Lo que Debe Saber un Obrero

En respuesta a una pregunta formulada por el Sr. don José Mejía, quien era un modesto obrero, Alberto Masferrer le contestó escribiendo un pequeño libro (o folleto) que después fue publicado bajo el título ¿Qué Debemos Saber? Cartas a un obrero. Aquí se reproduce la nota de respuesta a dicha pregunta que —aunque fue escrita hace muchas décadas— tiene validez en la actualidad, y lo más importante quizás sea el hecho que nos muestra la desarrollada sensibilidad social del maestro y pensador salvadoreño.

Sr. don José Mejía, me pregunta usted:

«¿Qué debe saber un obrero para ser instruido?»

Definiré ante todo algunas palabras, para que ambos estemos colocados en un mismo punto de vista.

Obrero es la persona que gana su vida ejerciendo un oficio manual, por ejemplo: un carpintero, una costurera, un herrero, un sastre, un zapatero.

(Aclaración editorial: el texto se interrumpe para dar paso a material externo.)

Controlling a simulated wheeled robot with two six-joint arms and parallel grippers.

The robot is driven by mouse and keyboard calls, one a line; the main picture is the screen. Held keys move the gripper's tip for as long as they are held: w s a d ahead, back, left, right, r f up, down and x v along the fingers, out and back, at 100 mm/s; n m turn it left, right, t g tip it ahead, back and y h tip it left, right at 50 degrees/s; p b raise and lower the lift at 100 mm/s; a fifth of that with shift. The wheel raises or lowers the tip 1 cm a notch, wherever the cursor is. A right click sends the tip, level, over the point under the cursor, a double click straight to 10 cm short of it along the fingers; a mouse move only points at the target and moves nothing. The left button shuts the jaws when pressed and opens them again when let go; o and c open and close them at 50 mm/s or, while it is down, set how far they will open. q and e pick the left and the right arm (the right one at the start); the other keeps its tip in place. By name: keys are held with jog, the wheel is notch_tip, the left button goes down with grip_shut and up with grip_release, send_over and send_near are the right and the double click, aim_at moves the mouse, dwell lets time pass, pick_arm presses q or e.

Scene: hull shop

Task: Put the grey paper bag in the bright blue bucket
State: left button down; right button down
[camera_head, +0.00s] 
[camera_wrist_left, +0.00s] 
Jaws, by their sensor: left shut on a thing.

Saber es poseer el conocimiento pleno de una cosa; de tal manera que puede ponerse en práctica en todo lo que tenga de practicable. En este sentido se dice que saber es poder, y también, que saber es hacer.

Instruido es el hombre que posee conocimientos científicos, extensos y sólidos.

¿Qué debe saber un obrero para ser instruido?

Convengamos desde luego, en que, por ser obrero, por ganarse la vida ejerciendo un oficio manual, no se destruye ni se adultera la naturaleza mental del hombre. Los poderes mentales de un obrero son, sustancialmente, los mismos que los de un artista o de un hombre de ciencia. Si la mayoría de los obreros aparecen como hombres de ruda inteligencia, es porque gastan en el trabajo manual la mayor parte de su tiempo y de sus fuerzas; porque no ejercitan o ejercitan muy poco sus fuerzas mentales. Si en vez de trabajar así como lo hacen, ejercitaran simultánea y proporcionadamente sus facultades físicas, intelectuales y estéticas, los más de entre ellos alcanzarían una mentalidad tan vigorosa como la de los más ilustrados intelectuales.

Digo, por lo menos, porque, en realidad, los hombres que han sido educados por ese sistema, y continúan viviendo según el mismo, son más inteligentes, más capaces de sentir la belleza que los que se especializan en una sola clase de trabajo.

Esta forma de educación y de vida es la que llaman los anarquistas educación integral, vida integral, y según ellos, así vivirán todos los hombres en una sociedad bien integrada: trabajando con las manos y con el cerebro.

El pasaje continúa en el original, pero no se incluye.